By Tiffani Mugurussa on February 19, 2013
  • Grades: PreK–K, 1–2, 3–5

“Teacher, I’m done”: three cringe-inducing words a teacher probably hears at least once a day. It’s those three little words that can send an unorganized or unprepared teacher into a panic. Don’t be caught off-guard; be prepared with something ready at all times, or better yet, have a system in place.

So, what do you do with those few fast finishers? Whatever it is, it needs to be something enjoyable, educational, and non-distracting to the students who are still working. It also needs to be independent. The last thing you need is to have to give instructions and assistance for a new activity while you are still helping students finish the one you’ve just assigned.

I have a system in place in my classroom, but I was curious as to how my colleagues handled the situation. While on my quest to view other managerial systems for fast finishers, I found a variety of great ideas to use, depending on the grade level. We’ll start with my kindergarten classroom.

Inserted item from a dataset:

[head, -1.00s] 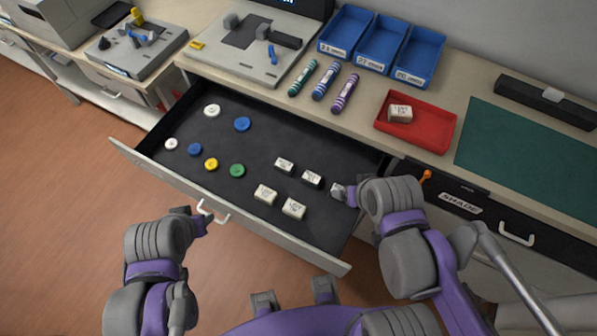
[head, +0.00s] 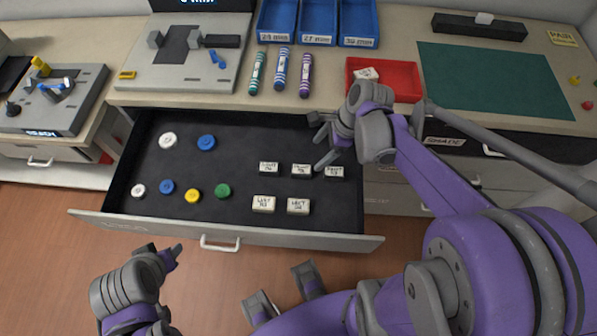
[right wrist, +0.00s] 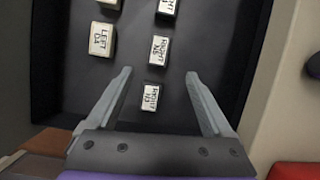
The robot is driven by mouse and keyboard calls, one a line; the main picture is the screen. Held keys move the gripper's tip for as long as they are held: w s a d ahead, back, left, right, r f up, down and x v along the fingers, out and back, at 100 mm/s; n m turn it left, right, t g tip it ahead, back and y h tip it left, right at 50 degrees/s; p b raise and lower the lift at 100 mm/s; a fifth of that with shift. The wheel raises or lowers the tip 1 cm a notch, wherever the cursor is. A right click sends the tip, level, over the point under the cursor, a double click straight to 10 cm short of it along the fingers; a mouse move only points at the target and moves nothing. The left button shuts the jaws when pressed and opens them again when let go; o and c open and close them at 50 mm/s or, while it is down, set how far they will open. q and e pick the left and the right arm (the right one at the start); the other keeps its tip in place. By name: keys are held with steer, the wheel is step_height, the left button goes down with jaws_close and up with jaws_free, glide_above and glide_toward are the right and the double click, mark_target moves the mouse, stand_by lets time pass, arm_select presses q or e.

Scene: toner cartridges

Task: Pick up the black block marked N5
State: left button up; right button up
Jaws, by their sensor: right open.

My students have six choices of what they can do when they have completed their work. To remind them, they can look at the board for picture clues.

Read a book at your table (I use Scholastic Sight Word Readers):

Read from your book box (paper copied books we make each week that stay at school):

Write numbers 0–30:

Write the alphabet (upper- and lowercase):

Say, spell, write sight words:


Workbag (workbags have individual activities):

Around My School

Here is what I found around my school. My first stop was Mrs. Pennes’s kindergarten classroom. In her class there is a file crate with extra practice papers for her fast finishers. The file also contains unfinished work. If students run out of time on one assignment, they can place it in their folder to complete at a different time.

In Ms. McKee’s 1st grade classroom the options are posted on her whiteboard, much as they are in my classroom. The only difference is that she limits the options to only a few and changes them frequently.

Boggle is the activity in Mr. Condon’s 2nd grade classroom. When students are finished, they have a life-sized Boggle game board to work with. His students enjoy the challenge of finding all the hidden words and having to prove where they found them.

Mrs. Williams teaches 3rd grade. When her students have completed their classwork, they choose a bucket to take to their desk and work quietly with. Each bucket contains Task Cards. These cards contain previously taught concepts and skills.

Other Ideas

  • Peer teaching/helping other students
  • Computer/iPad activities to reinforce basic skills
  • Practice sheets in page protectors with dry erase markers
  • Listening Center
  • File folder games
  • Puzzles
  • Whiteboard activities
  • Writing (the room activities, in a journal, letters, poems, stories)

I’ve made some graphic reminders similar to the ones I use in my classroom. You can download a copy of them by clicking the picture below.

Having a system in place saves a teacher time and energy and helps to avoid that question “What do I do now?”  If you have a system in place or other ideas to add to the list, please share them.

Comments (5)

I like this idea because it guides the students to learn the first step of self-learning. It make the students be more independent and responsible about thier own choices. I think students will enjoy doing this idea because they have a chance to choose the activities that they like.
On the other hand teachers should encourage the students to try other activates by providing some new materials. For example, encourage the students who do not like to read by offering some new books that include their favorite things such as, animals’ stories, cars’ book and cartoons move characters.

Thank you
very good idea

We have learners of different abilities in our classrooms that must be exposed to the same curriculum. Thanks for posting the ideas from around the school. Idle hands do the devil's work!

Allison, thanks for sharing your creative alternatives.

As to the other question, I don't have students rush through their work in order to do the activities. I check all work before letting them move on. My students know that if I think they can do a neater or better job, I will ask them to try it again.

Does anyone have trouble with students sloppily finishing their work so they can do the optional activities?

These ideas are helpful but I want more challenging ideas. Lately, my students (k and 1)have loved designing their own games with the concepts they learn in class. Examples include, sight word tic-tac-toe, candy land math facts ( a group of students teamed up and made a game board, cards and pieces. It took them about a week, it was a great motivator.